'''

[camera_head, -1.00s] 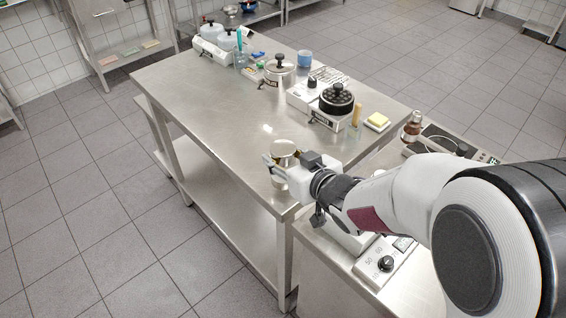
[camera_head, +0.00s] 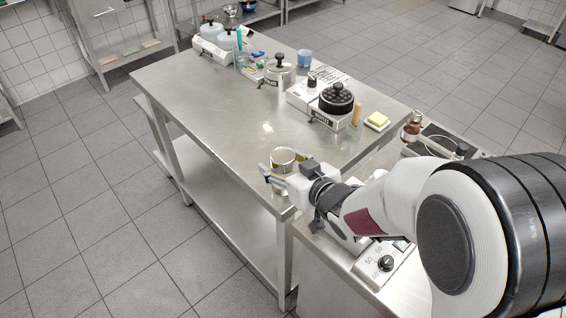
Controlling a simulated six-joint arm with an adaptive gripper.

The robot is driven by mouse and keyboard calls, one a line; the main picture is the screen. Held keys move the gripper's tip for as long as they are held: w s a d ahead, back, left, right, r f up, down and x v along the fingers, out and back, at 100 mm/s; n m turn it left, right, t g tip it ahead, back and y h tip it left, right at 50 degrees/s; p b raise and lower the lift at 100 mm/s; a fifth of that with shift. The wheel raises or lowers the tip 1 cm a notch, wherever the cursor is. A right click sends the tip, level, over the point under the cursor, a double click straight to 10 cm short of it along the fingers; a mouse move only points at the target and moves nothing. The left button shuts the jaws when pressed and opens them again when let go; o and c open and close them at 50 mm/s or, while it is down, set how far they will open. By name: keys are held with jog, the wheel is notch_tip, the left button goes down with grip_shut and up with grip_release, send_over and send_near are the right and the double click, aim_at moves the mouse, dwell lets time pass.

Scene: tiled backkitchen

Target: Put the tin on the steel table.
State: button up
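The tin (camera_head: 284,156) is an open, shiny metal cylinder with a golden inside. It is at the near end of the steel table (camera_head: 205,110), close to the corner. My gripper (camera_head: 277,177) is at the tin's near side, with its fingers around the lower part, and appears shut on it. The tin looks about upright. Its lower part is mostly hidden by my gripper, so I cannot tell whether its base touches the tabletop.
A black-topped device (camera_head: 336,99), a lidded pot (camera_head: 279,70), a blue cup (camera_head: 304,59) and a yellow sponge (camera_head: 377,120) stand along the table's right side. The table's middle and left are clear. A lower counter with a knobbed device (camera_head: 386,263) is at the right.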

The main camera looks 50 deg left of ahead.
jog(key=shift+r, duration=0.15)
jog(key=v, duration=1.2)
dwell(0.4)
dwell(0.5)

'''

Reproduce the data above in full, exactly as it is, with the pictures left out.

Exercise response:
[camera_head, -1.00s] 
[camera_head, +0.00s] 
Controlling a simulated six-joint arm with an adaptive gripper.

The robot is driven by mouse and keyboard calls, one a line; the main picture is the screen. Held keys move the gripper's tip for as long as they are held: w s a d ahead, back, left, right, r f up, down and x v along the fingers, out and back, at 100 mm/s; n m turn it left, right, t g tip it ahead, back and y h tip it left, right at 50 degrees/s; p b raise and lower the lift at 100 mm/s; a fifth of that with shift. The wheel raises or lowers the tip 1 cm a notch, wherever the cursor is. A right click sends the tip, level, over the point under the cursor, a double click straight to 10 cm short of it along the fingers; a mouse move only points at the target and moves nothing. The left button shuts the jaws when pressed and opens them again when let go; o and c open and close them at 50 mm/s or, while it is down, set how far they will open. By name: keys are held with jog, the wheel is notch_tip, the left button goes down with grip_shut and up with grip_release, send_over and send_near are the right and the double click, aim_at moves the mouse, dwell lets time pass.

Scene: tiled backkitchen

Target: Put the tin on the steel table.
State: button up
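The tin (camera_head: 284,156) is an open, shiny metal cylinder with a golden inside. It is at the near end of the steel table (camera_head: 205,110), close to the corner. My gripper (camera_head: 277,177) is at the tin's near side, with its fingers around the lower part, and appears shut on it. The tin looks about upright. Its lower part is mostly hidden by my gripper, so I cannot tell whether its base touches the tabletop.
A black-topped device (camera_head: 336,99), a lidded pot (camera_head: 279,70), a blue cup (camera_head: 304,59) and a yellow sponge (camera_head: 377,120) stand along the table's right side. The table's middle and left are clear. A lower counter with a knobbed device (camera_head: 386,263) is at the right.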

The main camera looks 50 deg left of ahead.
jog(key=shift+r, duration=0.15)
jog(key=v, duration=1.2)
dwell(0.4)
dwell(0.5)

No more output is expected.